Sunday, 4 March 2012

But What About Me?

Sometime in the past year or so, I was skimming through a magazine produced by my undergraduate college -- the kind of publication sent to alums and others, probably mostly for the purposes of inspiring donations to the college, but of moderate interest anyway for the articles and other news items.

Not surprisingly, this publication's articles focus on interesting and unusual things being done by graduates of the college, as well as current faculty and students. I almost always find something of interest to read.

In this particular issue of the publication, I was struck by a letter written by a fairly young graduate of the college ('young' in this context means only 'younger than I am'). She was complaining about the fact that the publication focuses too much on people who have had interesting, successful careers or who are involved in other time-consuming activities such as volunteering. She is a self-described "stay-at-home" mom with 2 young kids, and so she doesn't "see herself" in the magazine. This made her feel alienated and it made her also feel that perhaps, in the eyes of the college, she was kind of a failure.


That letter is something I would classify as a But What About Me? kind of letter, and I found it puzzling for several reasons. OK, in some ways I could understand it -- after all, this entire blog is like one long But What About Me? letter -- but I was nevertheless puzzled by a few things, such as:

1. I can certainly appreciate her point that a relentless message that career = success, no career = failure, would be demoralizing (if you saw things that way and let them get to you) or at least dismaying, but I have seen articles in this college publication about the decisions women make about career and family, and there is frequent mention of career-family issues. There are more articles about this than there are about science professors. Did this particular woman miss these articles, or did the fact that most articles are about people with interesting careers somehow obliterate the presence of the family-focused articles?

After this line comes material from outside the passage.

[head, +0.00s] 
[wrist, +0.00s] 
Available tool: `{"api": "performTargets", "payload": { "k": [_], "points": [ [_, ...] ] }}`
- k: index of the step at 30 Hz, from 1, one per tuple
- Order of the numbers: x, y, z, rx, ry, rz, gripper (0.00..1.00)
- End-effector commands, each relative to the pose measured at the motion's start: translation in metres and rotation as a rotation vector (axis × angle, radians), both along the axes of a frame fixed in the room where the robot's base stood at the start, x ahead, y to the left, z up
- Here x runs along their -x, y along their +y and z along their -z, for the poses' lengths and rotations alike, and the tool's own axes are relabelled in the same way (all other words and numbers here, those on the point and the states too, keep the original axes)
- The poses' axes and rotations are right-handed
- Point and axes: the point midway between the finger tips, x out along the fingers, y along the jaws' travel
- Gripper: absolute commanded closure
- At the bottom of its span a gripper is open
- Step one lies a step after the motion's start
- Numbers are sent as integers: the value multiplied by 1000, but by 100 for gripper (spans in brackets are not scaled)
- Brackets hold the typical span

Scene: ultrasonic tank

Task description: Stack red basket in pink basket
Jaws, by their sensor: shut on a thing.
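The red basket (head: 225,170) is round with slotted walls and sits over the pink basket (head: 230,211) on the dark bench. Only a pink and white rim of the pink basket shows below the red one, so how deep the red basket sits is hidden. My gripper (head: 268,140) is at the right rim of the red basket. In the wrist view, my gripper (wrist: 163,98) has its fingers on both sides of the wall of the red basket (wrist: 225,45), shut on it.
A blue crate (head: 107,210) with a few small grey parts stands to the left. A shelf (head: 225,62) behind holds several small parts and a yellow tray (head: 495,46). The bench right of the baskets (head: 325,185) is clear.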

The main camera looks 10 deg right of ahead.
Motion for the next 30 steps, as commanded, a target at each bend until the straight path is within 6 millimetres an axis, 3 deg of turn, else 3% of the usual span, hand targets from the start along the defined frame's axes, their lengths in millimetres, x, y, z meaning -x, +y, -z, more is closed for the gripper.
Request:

2. Does she really want to read approving articles about stay-at-home moms in more issues of this particular publication? I couldn't relate to this: I don't want to read more articles about people like me. I want to read about different people.

3. And that leads me to my next question: How do we define different? Perhaps the woman who wrote the letter has only two bins: women with careers (= different from her) and women staying home to raise their kids (= same as her). And perhaps others have different bins: for example, when I read an article about a woman who has had a career as a musician, film-maker, dancer, writer, artist etc., I am interested because I am learning something new about someone with a very different life. Similarly, a woman who has decided to stay home with the kids has a different life from me, and although I might not be so fascinated to read about her daily life, there are interesting aspects of it, including the decision to do this, what happens when the kids are older etc. It's just a different bin. I don't identify with the dancer more than with the stay-at-home mom just because the dancer and I are both pursuing careers. That's my perspective as someone with a career and a family, anyway.  Perhaps this perspective also stems from the fact that some of my best friends from college have stayed home to raise their kids, and I don't think of them as alien 'others'; we still have a lot in common.

So then I started thinking about this concept of bins, and how many we see when we look at the rest of the world, recognizing that the number changes depending on context. In the specific context of my reading my college glossy-mag, I think my bins are scientists and non-scientists. Within the non-scientists bin, there are many possibilities, including ballerinas, politicians, and stay-at-home moms.

This is one of those musing, picking-apart kinds of posts, without the intention of criticizing an individual, in this case the letter writer (although it may seem that way). I am most interested in learning about different perspectives, and in that sense the letter I am describing was very interesting and got me thinking; in fact, I don't remember anything else that was in that particular issue of the college magazine, even though I am sure it was festooned with successful career people.